Conheça a origem do molho que, embora simples, exige aquele pulo do gato que faz toda a diferença
Flávia de Gusmão
Publicado em 22/02/2013 às 7:24
Foto: NE10


O restaurante Sibilla, no bairro de Brera, em Milão, ferve na hora do almoço. Não há nada de sofisticado nele, bem ao contrário: os garçons são apressados, para não dizer abusados. O espaço é reduzido ao ponto de os clientes serem encaixados a vácuo nas mesas. Objetividade está na ordem do dia – tem que pedir e lavrar, porque não dá para ficar enrolando enquanto a fila cresce lá fora e a caixa registradora deixa de tilintar aqui dentro. No entanto, vive repleta de moradores e turistas, tudo isso por dois motivos: a comida é boa e o preço justo, para os padrões europeus (cerca de 15 euros por pessoa).

Para os visitantes de outros países, que não estão familiarizados com o longo e estranho glossário da culinária italiana (aquilo que a gente já ouviu falar pode ser comparado apenas com a alfabetização), o Sibilla e seus similares – que trabalham com as receitas mais básicas – oferecem uma vantagem a mais. Ao encontrarmos no menu universalidades como pizza e espaguete à carbonara suspiramos com a mesma sensação daqueles que conseguem chegar sãos e salvos ao seu destino depois de se perderem por um caminho desconhecido.

Será? O molho carbonara em questão pode ser comparado àquele vizinho que sempre encontramos no elevador, mas que, nem por isso, podemos dizer que o conhecemos a fundo. Sua receita original já sofreu tantos acréscimos ou substituições que é preciso raspar o fundo do tacho para recalcular sua rota. Como toda receita popular, sua origem é obscura e incerta, mas pesquisas localizam sua criação na época da Segunda Guerra Mundial quando, com a chegada dos aliados, principalmente os norte-americanos, houve uma farta distribuição de bacon e ovos liofilizados (que passam por um processo de desidratação, permitindo melhor preservação e transporte), alimentos altamente energéticos que ajudaram a população a superar as privações nutricionais do período. Ainda hoje, embora o carbonara seja considerado um primo piatto por ser uma massa, tem robustez suficiente para se tornar um prato único. Vale lembrar que, na Itália moderna, com as mesmas necessidades de pressa e preocupação com a silhueta, cresce o número de pessoas que resume a refeição a uma só opção.
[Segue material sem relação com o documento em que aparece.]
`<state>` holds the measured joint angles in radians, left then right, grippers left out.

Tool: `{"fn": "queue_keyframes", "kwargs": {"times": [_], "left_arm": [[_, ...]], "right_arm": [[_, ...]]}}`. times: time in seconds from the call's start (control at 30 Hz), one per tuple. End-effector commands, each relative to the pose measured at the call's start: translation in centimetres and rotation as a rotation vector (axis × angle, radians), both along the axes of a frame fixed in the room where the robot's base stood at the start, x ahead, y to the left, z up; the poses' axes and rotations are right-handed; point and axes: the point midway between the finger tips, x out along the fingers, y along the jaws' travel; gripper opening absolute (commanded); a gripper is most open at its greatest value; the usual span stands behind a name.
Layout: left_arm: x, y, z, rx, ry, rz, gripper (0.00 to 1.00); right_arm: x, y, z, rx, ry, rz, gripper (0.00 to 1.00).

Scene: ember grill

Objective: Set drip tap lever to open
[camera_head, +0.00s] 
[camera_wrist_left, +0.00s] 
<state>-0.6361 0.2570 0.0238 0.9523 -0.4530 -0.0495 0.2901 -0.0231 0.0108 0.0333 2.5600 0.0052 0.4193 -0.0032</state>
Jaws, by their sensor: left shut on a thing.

Embora existam misturas similares em outras épocas, o que consubstancia esta hipótese é o fato de o preparo, assim nominado, só aparecer publicado em 1954, no livro de receitas de comida italiana da autora britânica Elizabeth David. No clássico La cucina romana (1927), de Ada Boni, por exemplo, nem sinal dele, embora a edição atual já o descreva. Os defensores de qualquer que seja a hipótese, no entanto, não disputam que se trata de uma receita urbana, mais precisamente da região do Lácio, onde se localiza Roma.
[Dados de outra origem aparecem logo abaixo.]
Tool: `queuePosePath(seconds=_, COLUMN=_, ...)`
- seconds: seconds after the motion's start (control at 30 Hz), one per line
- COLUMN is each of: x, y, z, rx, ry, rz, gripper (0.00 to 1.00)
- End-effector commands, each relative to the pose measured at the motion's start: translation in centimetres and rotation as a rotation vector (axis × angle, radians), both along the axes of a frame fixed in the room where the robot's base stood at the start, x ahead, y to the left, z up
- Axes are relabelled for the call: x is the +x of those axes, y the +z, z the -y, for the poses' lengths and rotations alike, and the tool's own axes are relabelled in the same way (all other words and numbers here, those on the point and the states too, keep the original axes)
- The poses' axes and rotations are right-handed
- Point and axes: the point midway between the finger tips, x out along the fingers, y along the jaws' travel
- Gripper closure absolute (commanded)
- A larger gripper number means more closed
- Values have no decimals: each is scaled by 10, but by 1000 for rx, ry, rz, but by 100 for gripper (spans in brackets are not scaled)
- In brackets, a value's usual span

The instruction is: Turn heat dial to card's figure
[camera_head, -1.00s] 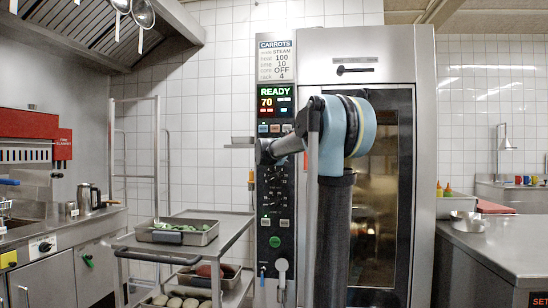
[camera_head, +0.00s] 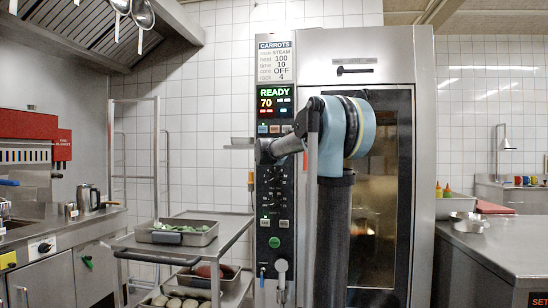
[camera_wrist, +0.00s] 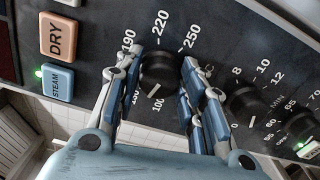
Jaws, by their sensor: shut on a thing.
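The recipe card (camera_head: 277,60) at the top of the oven's control panel reads CARROTS, steam, heat 100, time 10, core OFF, rack 4. The red figure on the display (camera_head: 275,100) is 70, under READY. My gripper (camera_wrist: 166,70) is shut on the black heat dial (camera_wrist: 159,73), one finger on each side. Figures 100, 190, 220 and 250 show around the dial. A pale mark on the dial's lower edge sits close to the 100. In the head view my gripper (camera_head: 264,152) is at the panel and hides the dial.
The STEAM button (camera_wrist: 57,82) has a lit green light beside it, below the DRY button (camera_wrist: 58,37). A second dial (camera_wrist: 243,103) with minute figures is just right of my fingers. The oven door (camera_head: 384,200) is shut. A trolley (camera_head: 230,228) with trays stands at the left.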

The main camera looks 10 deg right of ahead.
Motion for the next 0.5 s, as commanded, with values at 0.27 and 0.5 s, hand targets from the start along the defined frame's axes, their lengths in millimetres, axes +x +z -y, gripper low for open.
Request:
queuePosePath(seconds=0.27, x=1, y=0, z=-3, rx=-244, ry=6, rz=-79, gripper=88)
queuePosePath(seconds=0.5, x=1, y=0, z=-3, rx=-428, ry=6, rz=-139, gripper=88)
O nome carbonara pode fazer referência aos cubos de bacon, escurecidos após a fritura, que, em contraste com o todo, branco, lembrariam pequenos pedaços de carvão. Mas, novamente, é apenas uma das explicações, uma vez que existe ainda aquela que fala das prostitutas que utilizavam fogareiros a carvão para prepararem suas refeições e que, em contato com os ingredientes fornecidos pelos soldados, passaram a misturá-los, compondo a nova receita.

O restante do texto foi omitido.